*Records excerpted from a collection*

* * * *

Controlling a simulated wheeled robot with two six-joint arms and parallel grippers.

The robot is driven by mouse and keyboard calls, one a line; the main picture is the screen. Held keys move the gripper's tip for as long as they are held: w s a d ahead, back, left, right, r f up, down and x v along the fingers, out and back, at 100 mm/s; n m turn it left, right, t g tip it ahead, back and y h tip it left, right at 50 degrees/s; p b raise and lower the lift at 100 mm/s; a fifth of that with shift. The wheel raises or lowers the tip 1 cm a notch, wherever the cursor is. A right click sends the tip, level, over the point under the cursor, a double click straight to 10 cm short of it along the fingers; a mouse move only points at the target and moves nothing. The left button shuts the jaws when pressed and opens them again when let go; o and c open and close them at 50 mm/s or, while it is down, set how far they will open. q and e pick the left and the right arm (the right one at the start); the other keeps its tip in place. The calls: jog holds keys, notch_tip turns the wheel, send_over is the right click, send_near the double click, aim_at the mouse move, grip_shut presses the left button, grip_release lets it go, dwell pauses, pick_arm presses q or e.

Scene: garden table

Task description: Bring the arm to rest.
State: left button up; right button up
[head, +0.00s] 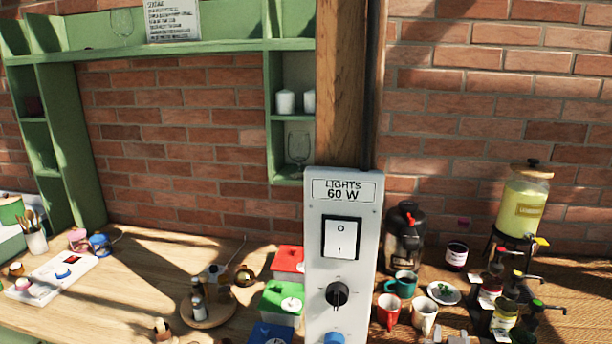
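I cannot make out my left gripper in the head view. Small pale grey shapes show at the bottom edge, right of the light panel, and I cannot tell whether they belong to my right gripper. Its fingers are not clear enough to tell open from shut, and I see nothing held. A tall white panel (318,240) labelled "LIGHTS 60 W" stands upright in the middle, with a rocker switch (342,238), a dark knob (337,293) and a blue button (333,338) below.
The wooden table (120,305) is crowded on the right with a black urn (404,245), a red mug (388,311), a teal mug (404,283), a drink dispenser (522,205) and pump bottles. A round tray (215,316) stands left of centre. Table at left front is mostly bare.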

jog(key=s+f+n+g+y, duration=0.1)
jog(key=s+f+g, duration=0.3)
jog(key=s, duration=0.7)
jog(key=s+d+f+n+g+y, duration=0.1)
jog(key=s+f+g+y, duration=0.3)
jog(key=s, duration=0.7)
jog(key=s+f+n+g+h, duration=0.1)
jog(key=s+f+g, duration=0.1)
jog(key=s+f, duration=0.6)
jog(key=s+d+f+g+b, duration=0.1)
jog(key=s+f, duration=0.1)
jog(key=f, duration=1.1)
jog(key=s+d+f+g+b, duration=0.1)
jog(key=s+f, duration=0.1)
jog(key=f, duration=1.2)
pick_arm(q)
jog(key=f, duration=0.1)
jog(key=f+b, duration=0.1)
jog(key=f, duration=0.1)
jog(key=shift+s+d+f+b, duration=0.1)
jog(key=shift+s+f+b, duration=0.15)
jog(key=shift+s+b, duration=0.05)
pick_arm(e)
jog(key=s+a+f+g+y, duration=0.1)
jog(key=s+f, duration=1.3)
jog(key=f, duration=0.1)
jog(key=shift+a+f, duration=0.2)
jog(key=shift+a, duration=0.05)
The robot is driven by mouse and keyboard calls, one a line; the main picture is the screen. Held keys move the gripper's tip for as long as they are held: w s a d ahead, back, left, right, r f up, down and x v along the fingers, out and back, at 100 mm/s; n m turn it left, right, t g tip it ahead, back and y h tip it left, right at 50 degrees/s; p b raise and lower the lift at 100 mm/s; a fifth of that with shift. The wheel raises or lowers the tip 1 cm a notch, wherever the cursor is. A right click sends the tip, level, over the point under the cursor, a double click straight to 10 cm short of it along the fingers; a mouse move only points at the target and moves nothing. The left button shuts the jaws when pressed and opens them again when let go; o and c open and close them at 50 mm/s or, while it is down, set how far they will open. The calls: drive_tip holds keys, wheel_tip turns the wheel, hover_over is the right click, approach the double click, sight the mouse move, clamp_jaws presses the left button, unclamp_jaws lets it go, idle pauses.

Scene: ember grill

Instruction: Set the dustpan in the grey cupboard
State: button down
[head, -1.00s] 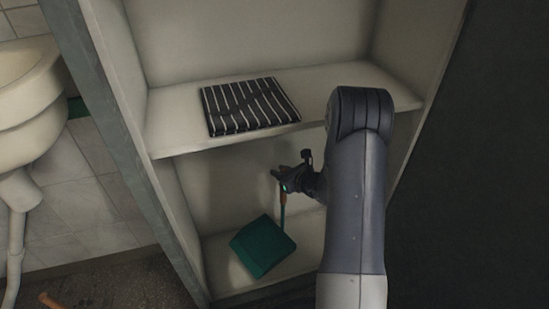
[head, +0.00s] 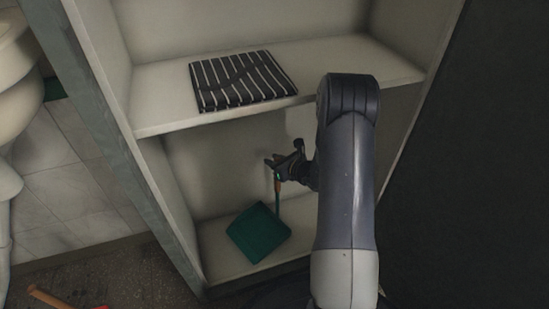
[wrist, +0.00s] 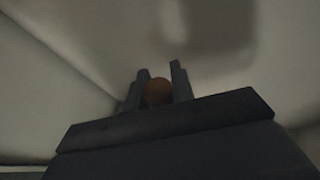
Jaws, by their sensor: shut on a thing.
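The green dustpan (head: 258,233) hangs pan-down inside the lower compartment of the grey cupboard (head: 128,170), close above or on its bottom board; I cannot tell whether it touches. Its thin handle rises to my gripper (head: 281,166), which is shut on the handle's orange-brown upper end. In the wrist view the round brown handle end (wrist: 158,92) sits between the two fingers of my gripper (wrist: 162,88). My arm covers the right part of the lower compartment.
A folded black-and-white striped cloth (head: 242,80) lies on the cupboard's middle shelf (head: 160,97), above my gripper. A white basin (head: 15,75) stands at the left. An orange-handled thing (head: 50,298) lies on the floor at lower left.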

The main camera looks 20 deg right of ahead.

* * * *

*TASK STATEMENT*
Leave out the pictures and repeat everything else in the records exactly.

*SOLUTION TO THIS PROBLEM*
Controlling a simulated wheeled robot with two six-joint arms and parallel grippers.

The robot is driven by mouse and keyboard calls, one a line; the main picture is the screen. Held keys move the gripper's tip for as long as they are held: w s a d ahead, back, left, right, r f up, down and x v along the fingers, out and back, at 100 mm/s; n m turn it left, right, t g tip it ahead, back and y h tip it left, right at 50 degrees/s; p b raise and lower the lift at 100 mm/s; a fifth of that with shift. The wheel raises or lowers the tip 1 cm a notch, wherever the cursor is. A right click sends the tip, level, over the point under the cursor, a double click straight to 10 cm short of it along the fingers; a mouse move only points at the target and moves nothing. The left button shuts the jaws when pressed and opens them again when let go; o and c open and close them at 50 mm/s or, while it is down, set how far they will open. q and e pick the left and the right arm (the right one at the start); the other keeps its tip in place. The calls: jog holds keys, notch_tip turns the wheel, send_over is the right click, send_near the double click, aim_at the mouse move, grip_shut presses the left button, grip_release lets it go, dwell pauses, pick_arm presses q or e.

Scene: garden table

Task description: Bring the arm to rest.
State: left button up; right button up
[head, +0.00s] 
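I cannot make out my left gripper in the head view. Small pale grey shapes show at the bottom edge, right of the light panel, and I cannot tell whether they belong to my right gripper. Its fingers are not clear enough to tell open from shut, and I see nothing held. A tall white panel (318,240) labelled "LIGHTS 60 W" stands upright in the middle, with a rocker switch (342,238), a dark knob (337,293) and a blue button (333,338) below.
The wooden table (120,305) is crowded on the right with a black urn (404,245), a red mug (388,311), a teal mug (404,283), a drink dispenser (522,205) and pump bottles. A round tray (215,316) stands left of centre. Table at left front is mostly bare.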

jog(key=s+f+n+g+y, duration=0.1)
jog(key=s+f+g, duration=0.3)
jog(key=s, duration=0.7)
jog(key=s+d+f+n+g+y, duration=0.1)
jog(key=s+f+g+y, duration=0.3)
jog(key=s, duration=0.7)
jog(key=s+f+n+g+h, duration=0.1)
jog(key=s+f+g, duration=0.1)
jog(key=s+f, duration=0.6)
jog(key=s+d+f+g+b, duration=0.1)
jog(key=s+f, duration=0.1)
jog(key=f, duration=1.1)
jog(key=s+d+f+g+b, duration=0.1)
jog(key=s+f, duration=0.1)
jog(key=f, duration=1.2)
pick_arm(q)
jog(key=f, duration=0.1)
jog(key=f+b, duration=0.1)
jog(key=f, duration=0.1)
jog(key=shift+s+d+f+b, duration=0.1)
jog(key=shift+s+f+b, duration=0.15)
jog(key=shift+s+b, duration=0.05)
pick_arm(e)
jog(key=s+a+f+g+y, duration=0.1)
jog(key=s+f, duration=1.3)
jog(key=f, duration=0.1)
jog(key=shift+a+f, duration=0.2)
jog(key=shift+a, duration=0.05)
The robot is driven by mouse and keyboard calls, one a line; the main picture is the screen. Held keys move the gripper's tip for as long as they are held: w s a d ahead, back, left, right, r f up, down and x v along the fingers, out and back, at 100 mm/s; n m turn it left, right, t g tip it ahead, back and y h tip it left, right at 50 degrees/s; p b raise and lower the lift at 100 mm/s; a fifth of that with shift. The wheel raises or lowers the tip 1 cm a notch, wherever the cursor is. A right click sends the tip, level, over the point under the cursor, a double click straight to 10 cm short of it along the fingers; a mouse move only points at the target and moves nothing. The left button shuts the jaws when pressed and opens them again when let go; o and c open and close them at 50 mm/s or, while it is down, set how far they will open. The calls: drive_tip holds keys, wheel_tip turns the wheel, hover_over is the right click, approach the double click, sight the mouse move, clamp_jaws presses the left button, unclamp_jaws lets it go, idle pauses.

Scene: ember grill

Instruction: Set the dustpan in the grey cupboard
State: button down
[head, -1.00s] 
[head, +0.00s] 
[wrist, +0.00s] 
Jaws, by their sensor: shut on a thing.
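The green dustpan (head: 258,233) hangs pan-down inside the lower compartment of the grey cupboard (head: 128,170), close above or on its bottom board; I cannot tell whether it touches. Its thin handle rises to my gripper (head: 281,166), which is shut on the handle's orange-brown upper end. In the wrist view the round brown handle end (wrist: 158,92) sits between the two fingers of my gripper (wrist: 162,88). My arm covers the right part of the lower compartment.
A folded black-and-white striped cloth (head: 242,80) lies on the cupboard's middle shelf (head: 160,97), above my gripper. A white basin (head: 15,75) stands at the left. An orange-handled thing (head: 50,298) lies on the floor at lower left.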

The main camera looks 20 deg right of ahead.

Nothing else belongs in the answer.